■ INPUT MATERIAL:
▶
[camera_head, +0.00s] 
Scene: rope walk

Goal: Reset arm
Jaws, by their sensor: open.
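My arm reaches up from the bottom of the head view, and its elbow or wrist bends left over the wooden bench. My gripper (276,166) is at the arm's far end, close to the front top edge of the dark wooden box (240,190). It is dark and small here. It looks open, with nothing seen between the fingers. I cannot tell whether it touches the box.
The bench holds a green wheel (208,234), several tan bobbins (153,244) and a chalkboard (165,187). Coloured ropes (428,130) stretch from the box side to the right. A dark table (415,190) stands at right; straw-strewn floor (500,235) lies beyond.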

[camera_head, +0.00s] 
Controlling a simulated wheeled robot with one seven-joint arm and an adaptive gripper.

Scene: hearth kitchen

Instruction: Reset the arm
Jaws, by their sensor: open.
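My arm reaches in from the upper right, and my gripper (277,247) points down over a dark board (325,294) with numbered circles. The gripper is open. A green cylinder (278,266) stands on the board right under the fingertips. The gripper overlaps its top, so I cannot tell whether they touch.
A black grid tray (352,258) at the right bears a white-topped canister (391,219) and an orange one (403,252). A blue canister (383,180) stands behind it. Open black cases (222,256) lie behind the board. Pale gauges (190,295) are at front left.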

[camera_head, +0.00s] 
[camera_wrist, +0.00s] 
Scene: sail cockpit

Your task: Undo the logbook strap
◀
■ TO BE DONE:
Please copy out each record, character for character.

■ SOLUTION TO THIS TASK:
[camera_head, +0.00s] 
Scene: rope walk

Goal: Reset arm
Jaws, by their sensor: open.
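My arm reaches up from the bottom of the head view, and its elbow or wrist bends left over the wooden bench. My gripper (276,166) is at the arm's far end, close to the front top edge of the dark wooden box (240,190). It is dark and small here. It looks open, with nothing seen between the fingers. I cannot tell whether it touches the box.
The bench holds a green wheel (208,234), several tan bobbins (153,244) and a chalkboard (165,187). Coloured ropes (428,130) stretch from the box side to the right. A dark table (415,190) stands at right; straw-strewn floor (500,235) lies beyond.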

[camera_head, +0.00s] 
Controlling a simulated wheeled robot with one seven-joint arm and an adaptive gripper.

Scene: hearth kitchen

Instruction: Reset the arm
Jaws, by their sensor: open.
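My arm reaches in from the upper right, and my gripper (277,247) points down over a dark board (325,294) with numbered circles. The gripper is open. A green cylinder (278,266) stands on the board right under the fingertips. The gripper overlaps its top, so I cannot tell whether they touch.
A black grid tray (352,258) at the right bears a white-topped canister (391,219) and an orange one (403,252). A blue canister (383,180) stands behind it. Open black cases (222,256) lie behind the board. Pale gauges (190,295) are at front left.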

[camera_head, +0.00s] 
[camera_wrist, +0.00s] 
Scene: sail cockpit

Your task: Undo the logbook strap

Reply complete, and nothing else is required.